September 14, 2007 12:38:17 am
Organised retail does not pose a threat to a large number of neighbourhood ‘mom n pop’ stores, reveals the preliminary findings of a study by the Indian Council for Research on International Economic Relations (Icrier) to be submitted to the Union Government by September-October 2007. The study also found out that despite the presence of large corporate retailers in southern India for much longer periods, the small convenience stores in the region have not witnessed a decline in their revenues, said Icrier director and chief executive Rajiv Kumar.
Leading south Indian retail chain — RPG group’s Spencer’s Retail limited — has been operating in southern India for over a decade, with 40 stores in Chennai alone. “Our stores have existed alongside neighbourhood shops and kirana stores; and we have never faced problems with any traders group or association,” said Spencer’s Retail Ltd vice-president Satyaki Ghosh.
On the contrary, Kumar added, wherever large malls or supermarkets have opened, traditional format retailers are not only trying to hold their fort but also expand and upgrade. “In such a scenario, credit from commercial banks is a constraint for unorganised retailers who want to expand.
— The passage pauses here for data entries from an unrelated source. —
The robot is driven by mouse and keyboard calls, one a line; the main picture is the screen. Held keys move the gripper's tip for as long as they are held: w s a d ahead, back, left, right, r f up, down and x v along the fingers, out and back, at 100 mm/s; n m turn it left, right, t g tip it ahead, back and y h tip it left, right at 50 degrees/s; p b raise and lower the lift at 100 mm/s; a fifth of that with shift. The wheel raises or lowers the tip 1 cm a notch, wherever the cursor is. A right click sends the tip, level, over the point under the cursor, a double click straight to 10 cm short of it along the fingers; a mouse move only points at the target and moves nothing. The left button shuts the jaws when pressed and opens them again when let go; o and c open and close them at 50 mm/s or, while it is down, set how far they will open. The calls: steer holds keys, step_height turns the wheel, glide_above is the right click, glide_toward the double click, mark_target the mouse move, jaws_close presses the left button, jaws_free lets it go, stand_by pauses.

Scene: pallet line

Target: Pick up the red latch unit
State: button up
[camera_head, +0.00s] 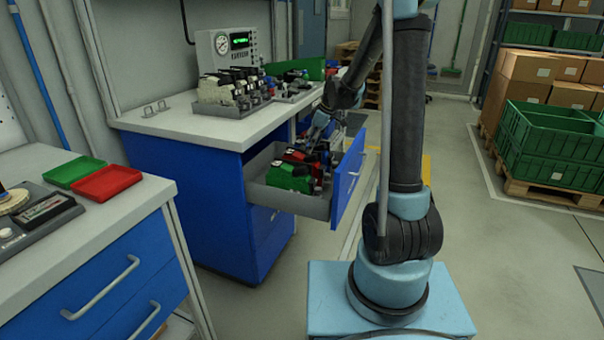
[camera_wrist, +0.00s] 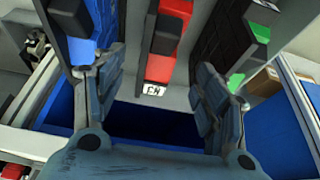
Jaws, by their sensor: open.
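The red latch unit (camera_wrist: 158,68) lies in the open drawer, seen in the wrist view between my gripper's spread fingers. It has black parts and a white label at its near end. It also shows partly in the head view (camera_head: 294,156), with my gripper over it. My gripper (camera_wrist: 155,92) is open and empty, with one finger on each side of the red unit in the picture. I cannot tell whether either finger touches it. In the head view my gripper (camera_head: 318,138) is small and partly merges with the dark parts in the drawer.
A green unit (camera_head: 288,178) lies beside the red one in the grey drawer (camera_head: 300,205). A blue unit (camera_wrist: 82,50) is on the other side. The blue drawer front (camera_head: 349,178) stands pulled out from the workbench. More units stand on the bench top (camera_head: 185,125).

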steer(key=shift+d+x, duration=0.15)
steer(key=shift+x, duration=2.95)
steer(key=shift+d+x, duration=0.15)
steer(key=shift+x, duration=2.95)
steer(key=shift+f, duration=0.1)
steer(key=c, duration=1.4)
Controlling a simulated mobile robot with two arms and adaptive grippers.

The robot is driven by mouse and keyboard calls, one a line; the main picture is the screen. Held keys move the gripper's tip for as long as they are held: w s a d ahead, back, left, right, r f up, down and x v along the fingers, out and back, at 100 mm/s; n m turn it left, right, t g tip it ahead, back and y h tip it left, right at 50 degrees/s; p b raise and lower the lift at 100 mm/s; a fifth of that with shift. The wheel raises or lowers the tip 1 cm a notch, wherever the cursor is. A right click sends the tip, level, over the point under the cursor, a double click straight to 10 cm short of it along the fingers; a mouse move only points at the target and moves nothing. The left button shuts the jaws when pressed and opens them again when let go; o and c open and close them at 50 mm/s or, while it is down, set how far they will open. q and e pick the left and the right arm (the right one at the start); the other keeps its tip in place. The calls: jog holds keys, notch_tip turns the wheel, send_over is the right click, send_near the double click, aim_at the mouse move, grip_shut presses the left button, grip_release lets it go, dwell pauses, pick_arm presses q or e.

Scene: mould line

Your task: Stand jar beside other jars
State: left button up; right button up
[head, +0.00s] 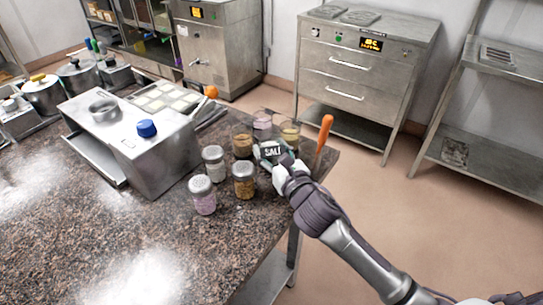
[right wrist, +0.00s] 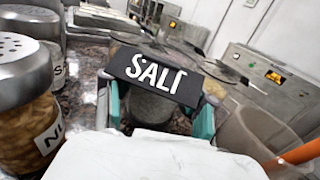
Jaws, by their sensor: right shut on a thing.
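Three lidded jars stand upright on the granite counter in the head view: a pale one (head: 213,163), a brown one (head: 244,183) and a pink one (head: 203,198). My right gripper (head: 272,158) is just right of them. It is shut on a SALT-labelled item (head: 272,151), whose black label also shows in the right wrist view (right wrist: 156,74). A dark grey rounded body shows below the label between the teal fingers. Its base is hidden, so I cannot tell whether it touches the counter. A jar marked NU (right wrist: 28,110) is close on the left in the right wrist view.
Open glasses, one brown (head: 242,143), one pink (head: 262,120) and one yellow (head: 291,134), stand behind the gripper. An orange-handled tool (head: 325,131) is upright near the counter's right edge. A steel box (head: 135,150) stands left. The front counter is clear.

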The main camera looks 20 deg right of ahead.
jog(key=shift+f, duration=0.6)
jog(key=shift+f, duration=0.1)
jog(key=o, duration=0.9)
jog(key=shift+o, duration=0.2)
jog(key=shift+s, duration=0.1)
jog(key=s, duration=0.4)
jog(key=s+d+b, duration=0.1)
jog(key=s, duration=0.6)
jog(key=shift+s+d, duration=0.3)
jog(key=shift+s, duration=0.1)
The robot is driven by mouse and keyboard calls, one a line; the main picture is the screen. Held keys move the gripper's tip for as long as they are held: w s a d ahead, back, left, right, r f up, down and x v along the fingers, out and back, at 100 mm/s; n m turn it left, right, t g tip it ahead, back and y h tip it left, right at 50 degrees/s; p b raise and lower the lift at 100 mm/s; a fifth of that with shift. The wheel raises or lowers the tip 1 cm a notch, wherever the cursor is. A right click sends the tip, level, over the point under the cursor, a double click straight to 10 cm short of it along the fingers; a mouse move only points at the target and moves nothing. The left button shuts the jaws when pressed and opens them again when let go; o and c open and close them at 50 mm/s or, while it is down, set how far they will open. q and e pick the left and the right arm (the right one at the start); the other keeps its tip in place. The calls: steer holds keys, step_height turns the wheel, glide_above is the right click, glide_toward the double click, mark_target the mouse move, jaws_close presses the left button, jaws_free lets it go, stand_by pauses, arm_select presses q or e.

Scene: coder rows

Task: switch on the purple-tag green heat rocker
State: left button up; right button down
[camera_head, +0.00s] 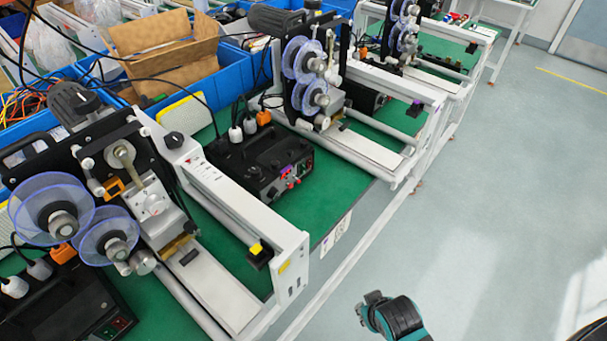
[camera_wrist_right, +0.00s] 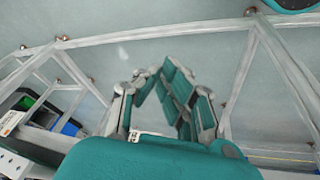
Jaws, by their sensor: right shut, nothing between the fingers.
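A black control box (camera_head: 262,160) sits on the green bench between two machines. Its front panel faces right and carries a small green rocker (camera_head: 302,169) and red parts (camera_head: 291,183) beside it. A small purple patch (camera_head: 287,171) shows next to them; the rocker's position is too small to tell. My right gripper (camera_head: 372,300) is low in the head view, over the floor in front of the bench and apart from the box. In the right wrist view the gripper (camera_wrist_right: 166,72) is shut and empty. My left gripper is not in view.
White frame rails (camera_head: 235,205) and an end post with a yellow-tagged black part (camera_head: 260,254) stand near the box. A second box (camera_head: 75,318) is at lower left. The floor (camera_head: 460,220) is clear.

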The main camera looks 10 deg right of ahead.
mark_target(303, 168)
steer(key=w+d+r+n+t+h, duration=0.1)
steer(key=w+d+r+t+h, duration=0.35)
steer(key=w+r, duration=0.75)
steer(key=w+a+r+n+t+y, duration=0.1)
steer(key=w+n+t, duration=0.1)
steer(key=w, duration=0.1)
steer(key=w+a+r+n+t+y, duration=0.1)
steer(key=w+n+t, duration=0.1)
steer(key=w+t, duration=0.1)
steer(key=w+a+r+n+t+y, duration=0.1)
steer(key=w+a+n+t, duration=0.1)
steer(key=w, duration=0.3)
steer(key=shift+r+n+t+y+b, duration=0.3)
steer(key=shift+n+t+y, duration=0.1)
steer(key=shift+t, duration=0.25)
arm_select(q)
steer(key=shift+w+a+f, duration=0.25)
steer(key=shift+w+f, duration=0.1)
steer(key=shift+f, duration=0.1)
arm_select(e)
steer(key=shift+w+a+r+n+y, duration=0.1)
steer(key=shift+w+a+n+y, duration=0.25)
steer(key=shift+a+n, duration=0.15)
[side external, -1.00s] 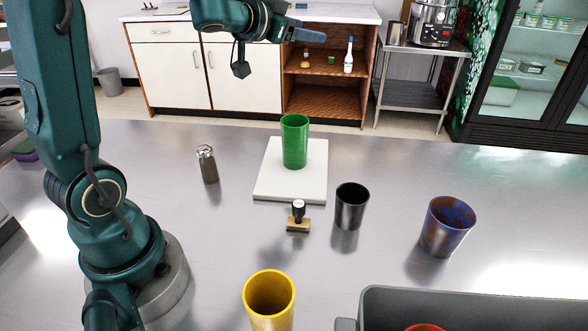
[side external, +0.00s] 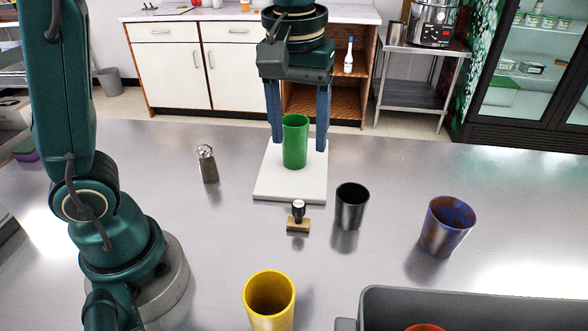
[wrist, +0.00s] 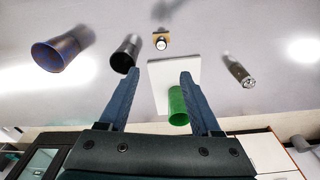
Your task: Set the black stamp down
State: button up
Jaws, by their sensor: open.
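In the wrist view my gripper (wrist: 155,78) holds nothing.
A black cup (side external: 351,207) stands right of the stamp and a blue-brown cup (side external: 446,226) farther right. A yellow cup (side external: 268,300) is at the front. A salt shaker (side external: 208,165) stands left of the board. A grey bin (side external: 470,301) fills the front right corner.

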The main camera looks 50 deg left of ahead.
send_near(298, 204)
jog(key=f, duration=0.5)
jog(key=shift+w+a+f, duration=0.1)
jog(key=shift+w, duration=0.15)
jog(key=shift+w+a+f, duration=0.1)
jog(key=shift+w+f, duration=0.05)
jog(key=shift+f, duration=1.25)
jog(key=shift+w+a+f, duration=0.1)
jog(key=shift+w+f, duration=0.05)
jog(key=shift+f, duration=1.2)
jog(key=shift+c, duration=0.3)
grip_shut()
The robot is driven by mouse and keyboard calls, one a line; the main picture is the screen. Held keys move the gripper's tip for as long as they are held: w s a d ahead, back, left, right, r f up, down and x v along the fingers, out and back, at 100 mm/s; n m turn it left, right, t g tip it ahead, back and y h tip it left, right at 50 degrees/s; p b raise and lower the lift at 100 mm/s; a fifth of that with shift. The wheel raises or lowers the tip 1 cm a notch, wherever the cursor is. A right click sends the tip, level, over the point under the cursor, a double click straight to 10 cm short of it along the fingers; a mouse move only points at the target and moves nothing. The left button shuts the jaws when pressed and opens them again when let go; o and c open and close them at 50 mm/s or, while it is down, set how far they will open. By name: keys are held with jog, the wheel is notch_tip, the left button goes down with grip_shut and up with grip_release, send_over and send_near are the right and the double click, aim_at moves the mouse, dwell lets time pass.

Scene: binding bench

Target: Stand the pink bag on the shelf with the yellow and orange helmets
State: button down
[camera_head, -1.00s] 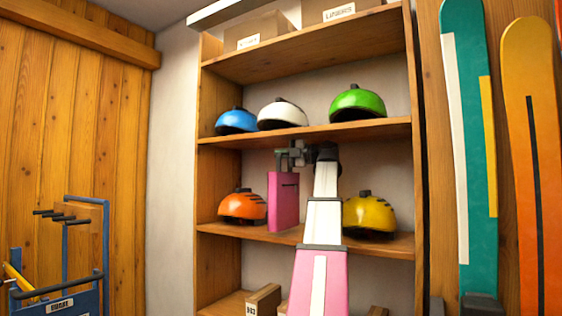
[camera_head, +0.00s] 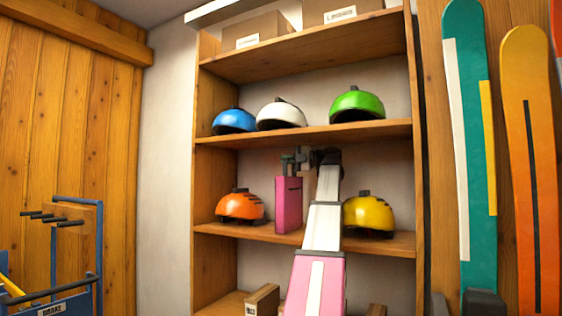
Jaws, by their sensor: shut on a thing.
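The pink bag (camera_head: 288,205) is upright between the orange helmet and my arm, over the shelf (camera_head: 260,234) that holds the orange helmet (camera_head: 240,205) and the yellow helmet (camera_head: 369,213). My gripper (camera_head: 289,164) is shut on the top of the bag. The bag's bottom is at about the level of the shelf board; I cannot tell whether it touches. The orange helmet is close on the bag's left, and the yellow helmet is to the right, beyond my arm. My arm hides the shelf's middle.
The shelf above, with blue (camera_head: 234,121), white (camera_head: 281,114) and green (camera_head: 357,105) helmets, is just over my gripper. Boxes (camera_head: 262,303) stand on the shelf below. Skis (camera_head: 470,150) stand at the right, and a blue rack (camera_head: 98,250) is at the left.

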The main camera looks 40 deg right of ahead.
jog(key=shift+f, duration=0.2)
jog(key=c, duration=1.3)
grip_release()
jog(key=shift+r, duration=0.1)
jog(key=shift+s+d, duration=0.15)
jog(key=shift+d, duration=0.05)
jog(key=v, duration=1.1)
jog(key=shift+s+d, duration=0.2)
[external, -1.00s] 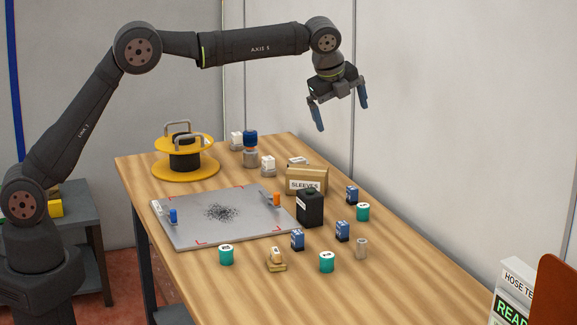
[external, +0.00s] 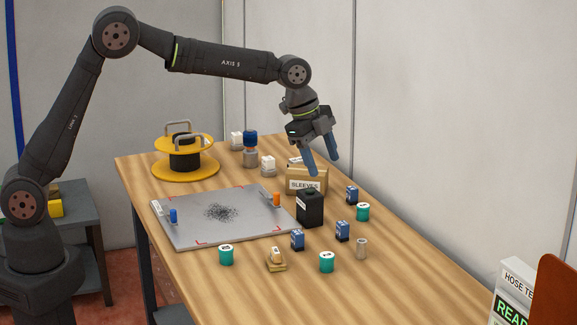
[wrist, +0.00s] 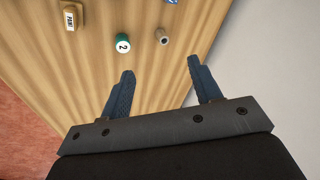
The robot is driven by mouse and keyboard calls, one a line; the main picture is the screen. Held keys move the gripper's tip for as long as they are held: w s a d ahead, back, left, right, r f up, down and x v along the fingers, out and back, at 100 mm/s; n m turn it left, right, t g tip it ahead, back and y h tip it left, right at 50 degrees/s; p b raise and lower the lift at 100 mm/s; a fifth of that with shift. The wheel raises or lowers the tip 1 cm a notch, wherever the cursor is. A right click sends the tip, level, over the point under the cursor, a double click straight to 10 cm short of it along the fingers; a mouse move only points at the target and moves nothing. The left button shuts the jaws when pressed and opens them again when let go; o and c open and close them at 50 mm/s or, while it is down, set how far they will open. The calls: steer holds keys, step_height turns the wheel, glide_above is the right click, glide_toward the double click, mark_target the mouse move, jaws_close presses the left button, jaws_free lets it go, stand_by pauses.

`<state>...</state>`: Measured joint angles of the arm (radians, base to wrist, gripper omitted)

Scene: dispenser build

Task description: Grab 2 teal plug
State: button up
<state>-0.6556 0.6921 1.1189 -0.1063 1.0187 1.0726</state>
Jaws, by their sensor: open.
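Three teal plugs stand on the wooden table in the external view: one at the front left (external: 226,255), one at the front middle (external: 326,262), and one farther back at the right (external: 363,212). The wrist view shows a teal plug marked "2" (wrist: 123,44) beyond the left finger. In the external view my gripper (external: 325,171) is open and empty, high above the table near the cardboard box. In the wrist view its blue fingers (wrist: 166,82) stand apart with nothing between them. Labels on the plugs are too small to read in the external view.
A grey plate (external: 222,228) lies at left.

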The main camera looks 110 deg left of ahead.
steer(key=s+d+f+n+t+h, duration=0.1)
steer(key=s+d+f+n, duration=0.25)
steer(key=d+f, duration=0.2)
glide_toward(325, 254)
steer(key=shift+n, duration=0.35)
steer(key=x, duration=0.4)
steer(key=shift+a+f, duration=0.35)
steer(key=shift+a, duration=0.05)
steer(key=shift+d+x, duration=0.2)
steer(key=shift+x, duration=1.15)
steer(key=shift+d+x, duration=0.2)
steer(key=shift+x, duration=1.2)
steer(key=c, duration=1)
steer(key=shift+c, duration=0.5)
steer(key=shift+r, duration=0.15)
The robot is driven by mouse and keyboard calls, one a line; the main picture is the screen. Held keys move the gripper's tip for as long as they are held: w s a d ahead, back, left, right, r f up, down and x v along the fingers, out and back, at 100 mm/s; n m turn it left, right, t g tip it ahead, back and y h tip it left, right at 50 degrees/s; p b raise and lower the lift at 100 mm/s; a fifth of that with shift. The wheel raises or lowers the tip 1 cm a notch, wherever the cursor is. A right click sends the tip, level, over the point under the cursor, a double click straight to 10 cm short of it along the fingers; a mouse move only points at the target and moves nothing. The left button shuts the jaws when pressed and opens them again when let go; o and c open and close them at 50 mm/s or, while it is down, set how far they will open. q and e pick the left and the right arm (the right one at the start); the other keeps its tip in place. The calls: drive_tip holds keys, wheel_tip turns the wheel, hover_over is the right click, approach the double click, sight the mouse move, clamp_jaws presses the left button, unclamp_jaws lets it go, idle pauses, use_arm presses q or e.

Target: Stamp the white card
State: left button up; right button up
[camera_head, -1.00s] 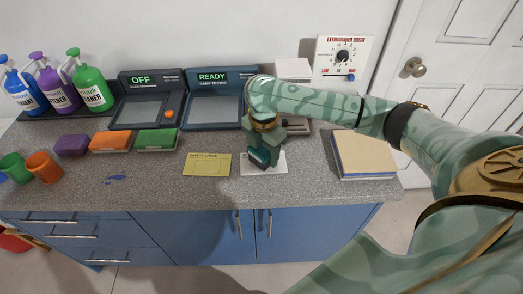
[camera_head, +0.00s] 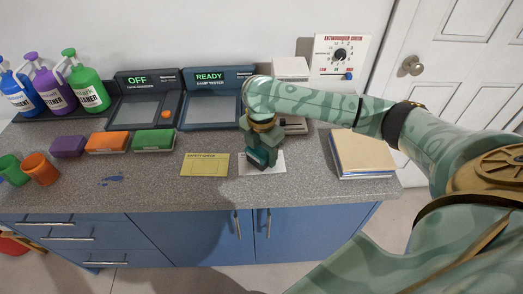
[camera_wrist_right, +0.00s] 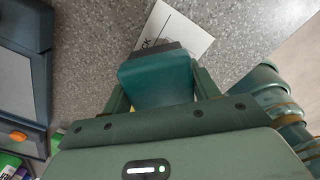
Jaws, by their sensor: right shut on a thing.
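The white card (camera_head: 273,168) lies on the grey speckled counter, to the right of a yellow card (camera_head: 205,165). My right gripper (camera_head: 259,153) points down over the white card and is shut on a teal stamp (camera_head: 259,158). In the right wrist view the teal stamp (camera_wrist_right: 156,80) sits between the two fingers, and the white card (camera_wrist_right: 178,32) shows past it with some dark print. The stamp covers part of the card. I cannot tell whether its underside touches the card. My left gripper is not in view.
Two grey devices stand at the back, one reading OFF (camera_head: 145,95), the other READY (camera_head: 215,95). Purple, orange and green sponge-like blocks (camera_head: 107,142) lie left. A stack of folders (camera_head: 363,153) lies right.

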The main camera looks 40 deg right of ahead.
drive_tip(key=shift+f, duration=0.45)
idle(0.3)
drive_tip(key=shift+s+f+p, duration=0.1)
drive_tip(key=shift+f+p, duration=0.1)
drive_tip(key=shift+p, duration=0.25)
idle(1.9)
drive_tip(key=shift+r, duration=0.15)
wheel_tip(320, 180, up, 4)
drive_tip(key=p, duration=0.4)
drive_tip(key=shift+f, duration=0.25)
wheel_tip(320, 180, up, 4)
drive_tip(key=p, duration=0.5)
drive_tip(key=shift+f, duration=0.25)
The issue is how credit can be made available at reasonable rates to these retailers so that they can compete more efficiently,” said Kumar.
He pointed out that there is an adjustment process leading to net gain in employment — the traditional workforce is being absorbed in layers of organised retailing and skilled workforce is being integrated at the front end. “Modernisation of retail will not be at the expense of labour. The preliminary findings point out that there is no employment loss in unorganised sector,” said Kumar.
Icrier was given the task of studying the impact of the entry of organised retail on small neighbourhood and kirana stores by the Government in the wake of continued traders’ and farmers’ protests. The committee constituted to frame a comprehensive retail policy by the Government will consider the findings of the Icrier study. Categorically denying the levying of additional cess or any tax on modern retailers, Kumar said that the study does not recommend any such initiative.